Set list for the Viper’s 20 minute set between two longer sets by the Paint Branch Ramblers at the Home Grown Coffee House in Accokeek, Maryland. For more details on the evening and for the Ramblers set lists, see here.
This was my last performance as The Viper before I leave the Washington, D.C. area — where I’ve lived for the last 5 years — to return to the Midwest, and specifically to move to Milwaukee. So it was fitting that I played at the venue where I first played in the area 5 years ago and which is one of my favorite places to play: great acoustics, a great audience, and a great staff of volunteers from the neighborhood that always make the night a lot of fun. This is one of the things I’ll miss the most about the area.
Viper’s Blue Yodel no. 6.02 x 10 to the 23rd (a Mole of the Blues)
Think about your Troubles (Harry Nilsson)
And Sometimes Dmytryk
Time of the Leaving / I Will Always Love You (Dolly Parton, sung for the Paint Branch Ramblers)
My Seafaring Lassie
I hope to put up sound files over the next couple of days from the hi-tech but lo-fi recording I made at the show (essentially, a mic set up to capture the room sound that ran through my TonePort UX2 interface and into Audacity on my computer, which gives me a chance to equalize the sound a little bit on the other end).
For now, this snippet of me yodeling over the “First Round Polka” with the Paint Branch Ramblers will have to do.
Last week I got the idea that the Paint Branch Ramblers should have an opening song to bookend what we’ve been closing with, the “Last Call Waltz.” This is the song, most recently recorded by Tangleweed, but orginally written as “Blue Fishin'” by Kip Rainey, Edward Burch, and me as part of the incidental music we were writing for what was to be a show about fishing in the U.S. for export to Norwegian television. Don’t ask. Wait: do.

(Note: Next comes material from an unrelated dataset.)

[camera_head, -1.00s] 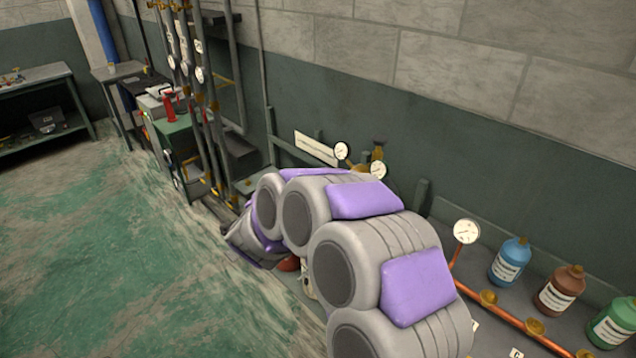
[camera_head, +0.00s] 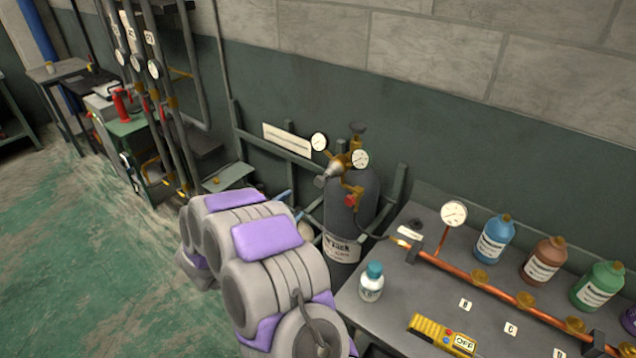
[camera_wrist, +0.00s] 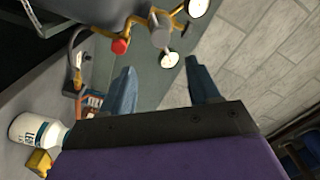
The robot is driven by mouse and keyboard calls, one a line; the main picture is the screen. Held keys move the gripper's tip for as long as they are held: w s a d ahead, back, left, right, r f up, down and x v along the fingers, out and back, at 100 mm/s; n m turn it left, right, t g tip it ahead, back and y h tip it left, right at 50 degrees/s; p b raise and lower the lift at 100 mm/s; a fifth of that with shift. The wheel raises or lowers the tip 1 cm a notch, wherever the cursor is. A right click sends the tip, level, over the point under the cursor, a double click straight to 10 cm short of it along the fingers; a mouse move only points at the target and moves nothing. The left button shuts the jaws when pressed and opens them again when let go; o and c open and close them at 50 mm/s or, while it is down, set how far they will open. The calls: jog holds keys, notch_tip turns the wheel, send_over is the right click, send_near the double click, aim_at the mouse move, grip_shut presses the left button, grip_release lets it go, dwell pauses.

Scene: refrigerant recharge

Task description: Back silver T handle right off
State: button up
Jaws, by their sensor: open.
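A dark gas cylinder (camera_head: 352,200) stands behind the bench's left end, with a brass regulator on top. The silver T handle (camera_head: 330,171) sticks out of the regulator's front left. A grey round part at the regulator, apparently this handle seen end-on (camera_wrist: 160,30), shows at the top of the wrist view. A red knob (camera_head: 350,201) sits below the regulator; it also shows in the wrist view (camera_wrist: 120,46). My gripper (camera_wrist: 161,82) is open, its two blue fingers apart with nothing between them. The handle lies beyond the fingertips, untouched.
Two gauges (camera_head: 319,142) (camera_head: 360,158) flank the regulator. The grey bench (camera_head: 395,305) holds a white bottle (camera_head: 371,282), a yellow meter (camera_head: 440,334), a copper pipe (camera_head: 480,284) and several coloured bottles. A rail frame (camera_head: 275,150) runs along the wall behind.

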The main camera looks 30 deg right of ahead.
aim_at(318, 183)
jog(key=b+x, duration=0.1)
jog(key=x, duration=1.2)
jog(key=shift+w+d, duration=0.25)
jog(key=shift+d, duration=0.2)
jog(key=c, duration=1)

In any case, I had an idea for a title, the “First Round Polka,” and all I needed was a song to go with it. The only stipulations I set myself were that the song a) should follow the basic polka chord changes (i.e., “Tiger Rag” or “Take Me Out to the Ball Game”), b) should modulate into the key of the relative 5th for a trio section, and c) should be wordless except for a yodeled melody, and that melody should make some reference to the similarly wordless yodeled melody in the “Last Call Waltz.”